Good artists also often engage in making sure that any artwork associated with releases chimes or even reinforces their music. As previously noted, Izzie is lucky that her Dad, Simon,  has been her photographic collaborator throughout her career & able to help her realise the various messages from the cover of ‘Goodbye' in which she is literally using literal imagery by staring back while leaving us, to the startlingly shot I mentioned in my review of "Wasted Love", last time out. "Try" manages to go even further…. If that one, which followed a career of photos of her looking wistful, reflective or more recently melancholic shocked you, you might be reasonably prepared for the new one but it's still new visual ground. If her characteristic image to date has suggested that she was hanging out with The Incredible String Band, then this one suggests more Riot Grrrl tendencies: there is real anger & frustration in play.

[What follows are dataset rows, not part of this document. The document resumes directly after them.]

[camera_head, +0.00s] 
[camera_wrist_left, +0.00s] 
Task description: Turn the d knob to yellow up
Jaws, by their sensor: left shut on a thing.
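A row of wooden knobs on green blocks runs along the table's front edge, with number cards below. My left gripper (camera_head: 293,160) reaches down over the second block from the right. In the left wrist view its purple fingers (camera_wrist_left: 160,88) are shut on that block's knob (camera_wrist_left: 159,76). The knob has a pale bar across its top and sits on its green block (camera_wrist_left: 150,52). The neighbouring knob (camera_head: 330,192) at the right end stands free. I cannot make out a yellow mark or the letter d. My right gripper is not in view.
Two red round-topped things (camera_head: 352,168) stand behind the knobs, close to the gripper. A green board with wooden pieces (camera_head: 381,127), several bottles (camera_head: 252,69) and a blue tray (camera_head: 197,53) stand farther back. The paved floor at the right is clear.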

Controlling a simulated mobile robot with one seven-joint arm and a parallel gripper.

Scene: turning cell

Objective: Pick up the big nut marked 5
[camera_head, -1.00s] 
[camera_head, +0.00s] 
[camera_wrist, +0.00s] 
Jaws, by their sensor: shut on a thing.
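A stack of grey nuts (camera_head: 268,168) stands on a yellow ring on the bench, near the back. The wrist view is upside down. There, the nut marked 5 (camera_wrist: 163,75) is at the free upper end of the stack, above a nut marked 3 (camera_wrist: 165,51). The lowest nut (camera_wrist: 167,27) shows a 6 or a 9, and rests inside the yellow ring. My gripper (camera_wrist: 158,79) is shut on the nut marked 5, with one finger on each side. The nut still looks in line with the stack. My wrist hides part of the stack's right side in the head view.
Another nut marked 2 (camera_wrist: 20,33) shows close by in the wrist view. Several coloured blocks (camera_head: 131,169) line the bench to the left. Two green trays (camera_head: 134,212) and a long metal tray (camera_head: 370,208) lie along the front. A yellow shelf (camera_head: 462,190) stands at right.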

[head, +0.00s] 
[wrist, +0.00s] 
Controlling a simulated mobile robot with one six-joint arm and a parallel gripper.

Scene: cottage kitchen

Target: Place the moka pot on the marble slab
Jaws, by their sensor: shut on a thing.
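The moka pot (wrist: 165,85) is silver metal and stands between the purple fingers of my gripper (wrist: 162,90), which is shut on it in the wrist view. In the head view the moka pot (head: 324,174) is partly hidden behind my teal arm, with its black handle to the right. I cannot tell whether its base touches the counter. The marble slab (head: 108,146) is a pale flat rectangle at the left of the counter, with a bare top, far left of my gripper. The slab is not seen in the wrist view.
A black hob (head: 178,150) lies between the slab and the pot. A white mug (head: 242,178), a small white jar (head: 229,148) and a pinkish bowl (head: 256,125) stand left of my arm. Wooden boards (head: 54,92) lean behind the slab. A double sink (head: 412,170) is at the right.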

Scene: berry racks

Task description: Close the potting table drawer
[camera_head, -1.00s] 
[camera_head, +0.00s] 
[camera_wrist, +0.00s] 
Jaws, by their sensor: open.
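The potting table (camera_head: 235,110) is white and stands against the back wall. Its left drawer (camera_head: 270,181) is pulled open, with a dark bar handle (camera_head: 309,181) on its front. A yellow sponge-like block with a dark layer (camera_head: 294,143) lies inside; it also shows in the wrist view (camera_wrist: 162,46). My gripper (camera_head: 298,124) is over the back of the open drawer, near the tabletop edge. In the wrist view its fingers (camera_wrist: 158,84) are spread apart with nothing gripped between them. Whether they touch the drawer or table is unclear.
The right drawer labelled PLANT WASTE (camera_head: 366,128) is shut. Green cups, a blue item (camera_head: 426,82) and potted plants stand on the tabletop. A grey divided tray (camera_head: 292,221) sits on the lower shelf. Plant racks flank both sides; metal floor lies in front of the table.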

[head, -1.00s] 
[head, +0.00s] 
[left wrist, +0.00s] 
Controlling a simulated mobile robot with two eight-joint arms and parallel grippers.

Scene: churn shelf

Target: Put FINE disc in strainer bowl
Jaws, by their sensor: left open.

I can only assume that having created a set of brand new songs & recorded them as a batch, Izzie spent a while planning & calibrating the release of some of them as singles prior to the full album coming out. The results can be viewed as some form of progression, easing us into this new Izzieworld of heightened emotions and confrontation of people and behaviours while simultaneously offering a parallel artistic progression. It does however leave us both wondering "how is she going to top this one next time?" and cowering behind the metaphoric sofa as to just how powerful the next one will be. There was a period when Izzie songs seemed to be measured on some sort of scale of sassiness. I think that's evolved into one just as much of feistiness.

Let's conclude though on her take from the whole process of dealing with the narrow visions of others as it's uplifting & that's really what she wants us to take away from "Try": "….your quirkiness is what makes you special, so never lose that!"